Tessa ran around like the mad-baby she is, alternatively wanting nothing to do with the water and then wanting to jump in head-first. She weighs a lot and I had to carry her a lot. My back hurts. My hips hurt. She has the strongest personality of anyone I’ve ever met, ever, and she is a handful. She learned to scream “NAAAOOOOOOOO!” on vacation and for the first time ever, we considered leaving a restaurant in the middle of dinner because of her behavior. She also slept for an hour (ONE HOUR) out of each of the 4-hour car rides and screamed “Mommy!!! Mommy!!! Down!!!” for the rest of the time. But she was also tired and not napping and sleeping according to her regular schedule, so I suppose I should give her a break. She’s also really freaking cute and will randomly come up to us and give us kisses, so she knows how to redeem herself. She also kissed her little cousin approximately 4,321 times and yelled “I wudge you!!!!” into his poor little face in 10-second intervals.

After our stay at the Lodge, Hubs and I passed out we moved on to downtown KC, and stayed at a hotel couple of blocks away from his house. My cousin, her husband, and their baby joined us. We spent the weekend laughing, swimming, eating, drinking $25.00 pitchers of margaritas, and laughing some more. It was awesome. Plus, I got to spend lots of time with my brother’s girlfriend who I LOVE and I’m trying to figure out a way to convince her to stay with him, even though he is a butt.

HOWEVER. (I can’t believe I’m about to admit this to the internet.) Sometimes we forget that Nolan’s ears are ever present and listening VERY closely. He called his dad a “dishmaid” after he heard someone call someone else a douchebag. And while playing catch with Hubs, my brother, and my cousin’s husband in the pool, he threw the ball, and yelled “Catch this, beeetches” in a very distinct Mexican accent. After we died laughing punished him, we all made a much better effort to control our mouths. Although I’m afraid it might be too late.

I unplugged for this vacation. I didn’t check Twitter, I didn’t read blogs. I didn’t work.

I thought it was going to be hard. It was glorious.

For the past couple months, I’ve been trying to increase my readership here. I had dreams of these awesome writing jobs coming my way once I have a big following, or once I attract the attention of one of those parenting websites.  I’ve tried to comment more on other blogs, to increase my presence on Twitter, and to write things here that will attract comments. It hasn’t worked. My readership is as small as ever. No writing jobs have come my way.

Now, I understand that it takes time to build up that kind of following. And before last week, I was willing to put the time in. But what I realized was that I was spending  A LOT of time following the lives of people who, while greatly entertaining, were not worth time away from my life. I was trying to foster relationships with people online who, while I felt a connection with and felt like we could be good friends, already have their online friends and weren’t interested in being mine. It’s not worth it. AT ALL.

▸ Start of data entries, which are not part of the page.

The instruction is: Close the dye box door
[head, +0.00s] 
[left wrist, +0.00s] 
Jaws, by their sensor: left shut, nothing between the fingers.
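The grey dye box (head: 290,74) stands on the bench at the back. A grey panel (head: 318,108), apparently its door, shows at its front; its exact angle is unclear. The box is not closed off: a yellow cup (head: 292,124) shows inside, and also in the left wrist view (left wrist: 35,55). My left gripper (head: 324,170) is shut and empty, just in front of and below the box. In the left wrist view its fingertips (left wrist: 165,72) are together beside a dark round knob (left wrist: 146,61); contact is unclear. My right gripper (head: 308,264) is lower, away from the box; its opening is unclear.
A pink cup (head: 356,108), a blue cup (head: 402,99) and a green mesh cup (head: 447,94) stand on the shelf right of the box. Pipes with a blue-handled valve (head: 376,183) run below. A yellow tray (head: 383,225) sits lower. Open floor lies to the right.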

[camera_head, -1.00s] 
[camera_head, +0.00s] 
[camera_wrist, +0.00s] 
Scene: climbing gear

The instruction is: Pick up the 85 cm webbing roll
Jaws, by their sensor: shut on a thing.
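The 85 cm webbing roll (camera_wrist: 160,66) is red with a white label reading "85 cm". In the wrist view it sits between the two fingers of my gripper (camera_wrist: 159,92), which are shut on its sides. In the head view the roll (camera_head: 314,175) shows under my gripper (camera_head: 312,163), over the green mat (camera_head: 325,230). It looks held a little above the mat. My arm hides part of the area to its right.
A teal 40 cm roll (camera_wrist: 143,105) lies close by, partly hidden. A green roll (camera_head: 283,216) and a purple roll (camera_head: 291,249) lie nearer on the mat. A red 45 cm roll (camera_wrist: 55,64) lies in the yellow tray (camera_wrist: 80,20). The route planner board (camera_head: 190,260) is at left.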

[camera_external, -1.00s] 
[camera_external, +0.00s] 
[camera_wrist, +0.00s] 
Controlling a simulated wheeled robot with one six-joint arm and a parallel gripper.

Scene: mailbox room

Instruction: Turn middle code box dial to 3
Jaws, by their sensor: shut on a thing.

I have made an amazing friend through blogging. I have connected even more with one of my oldest friends. I started this blog for me- to chronicle my life as a mom and to help me process the loss of my brother. I don’t want to lose sight of that. I want this space to be a place I’m proud of, that fully represents who I am.

I found out a very old friend of mine found my blog last week and read through the whole thing. And while he may have laughing out loud in front of his computer screen, he sent me a very sweet message saying he enjoyed reading it. It reminded me that if I let this place represent who I am, then all the people in my real life who I have never told about this blog will like it. Because they love me. And if they were to find it, I will have nothing to be embarrassed about.

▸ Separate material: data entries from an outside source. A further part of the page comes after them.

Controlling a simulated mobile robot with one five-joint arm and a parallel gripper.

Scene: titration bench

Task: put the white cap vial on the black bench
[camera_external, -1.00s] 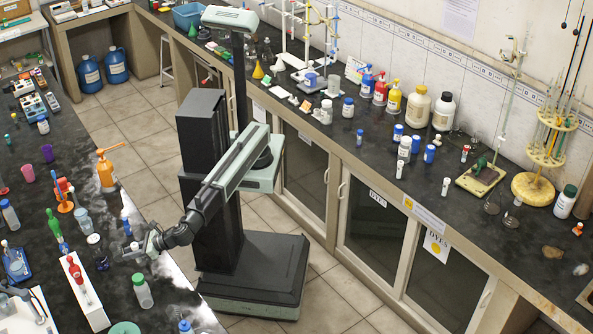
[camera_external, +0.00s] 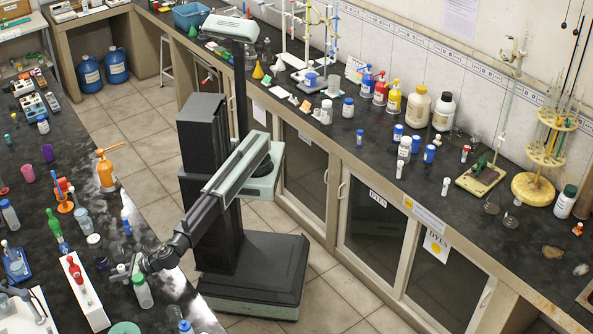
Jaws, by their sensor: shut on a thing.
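My gripper (camera_external: 126,268) is low over the left black bench (camera_external: 150,318), beside a clear bottle with a green cap (camera_external: 143,291). It is shut on a small pale thing, which I take to be the white cap vial (camera_external: 137,262). The vial is mostly hidden by the jaws and too small to make out clearly. I cannot tell whether it touches the bench top.
A white tray with a red-topped bottle (camera_external: 84,292) lies left of my gripper. A blue-capped bottle (camera_external: 186,327) is at the bench's front. The right bench (camera_external: 330,137) holds several bottles.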

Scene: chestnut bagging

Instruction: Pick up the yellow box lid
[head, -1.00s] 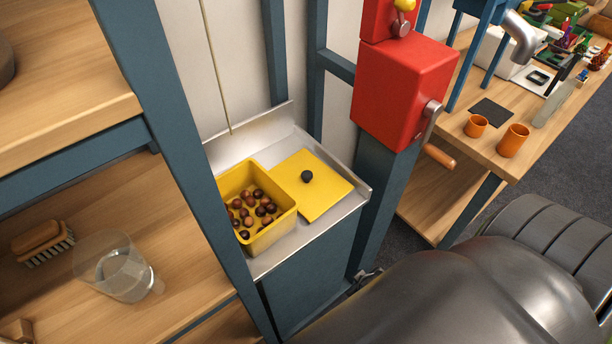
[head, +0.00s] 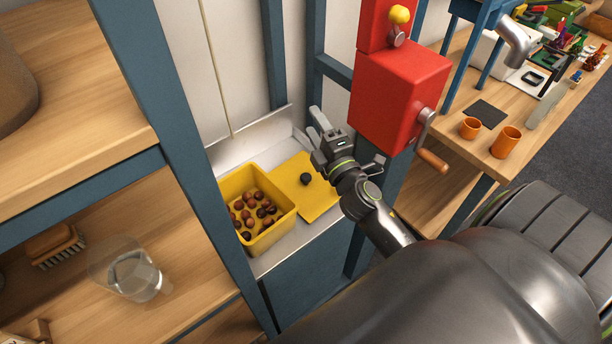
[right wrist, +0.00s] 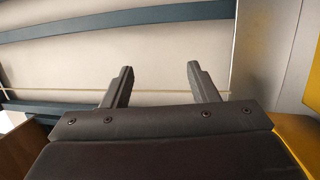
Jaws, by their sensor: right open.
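The yellow box lid (head: 318,199) lies flat on the metal tray beside the yellow box, with a round black knob (head: 305,179) on top. The yellow box (head: 268,239) is open and holds several chestnuts (head: 252,209). My right gripper (head: 318,121) is over the back right of the lid, open and empty, its fingers pointing up and back in the head view. The gripper and wrist cover the lid's right part. In the right wrist view the two fingers (right wrist: 157,85) are spread apart with nothing between them. My left gripper is not in view.
A red dispenser (head: 398,92) with a crank handle (head: 432,160) stands close to the right of my gripper. A blue post (head: 178,130) rises left of the box. A glass (head: 130,270) and a brush (head: 56,244) lie on the left shelf.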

So, I will build my freelance career the old-school way. I’ll comment on and read the blogs I already love and follow along on Twitter when I can. I won’t worry anymore about my stats or the number of comments I’m getting.

I will focus on my life. It’s more than enough.

6 Responses to “Unplugged”

  1. Life of a Doctor's Wife August 2, 2011 at 9:27 am #

    I love your writing, I love your honesty. And I think it’s crazy that more people aren’t reading your blog. You’ll grow your audience – I have faith. And your writing career is going to take off, too. You have what it takes. Hang in there.

    (And thank you for the shout out. I am SO GLAD I met you through blogging.)

  2. Heather August 3, 2011 at 3:23 pm #

    I love your blog, and I also love how it’s reconnected us in a unique way given the fact we’ve been friends for –gulp– 25 years!?!? Craziness.

    Your life is pretty awesome. So thanks for sharing it here and letting me be part of it!

  3. newteacherwife August 6, 2011 at 11:39 pm #

    I’m glad you guys could get away for a little bit, even if the kids made it a little hectic at times. Sounds like it was fun!

    And don’t worry. The readers will come. Just takes a little time. 🙂

  4. CathiC August 10, 2011 at 5:13 pm #

    I really enjoy your blog – it’s honest, witty, and full of imagery. Most of all it’s REAL. You have a knack for telling a story and drawing the reader in. The readers will find you and they’ll stay. Keep writing for you and staying true to yourself. That’s what makes this space so powerful.

  5. Jenn August 11, 2011 at 12:45 am #

    That is a really GREAT way to go about it! The posts that I love the most from you are the raw, uncensored, heartfelt entries. You have an incredible talent and I have no doubt that you will be able to build a career on that.

    I stopped blogging for awhile, and then when I started a new one I decided that I was not going to worry about the BS. I would write what I wanted/needed to and when I wanted/needed to and let the rest work itself out. xoxo

    • Kristina August 11, 2011 at 9:31 am #

      I didn’t realize you started a new blog!!! I was just thinking a couple of days ago that I hadn’t read anything from you in a while and was missing it! I just subscribed to the new one- can’t wait to read!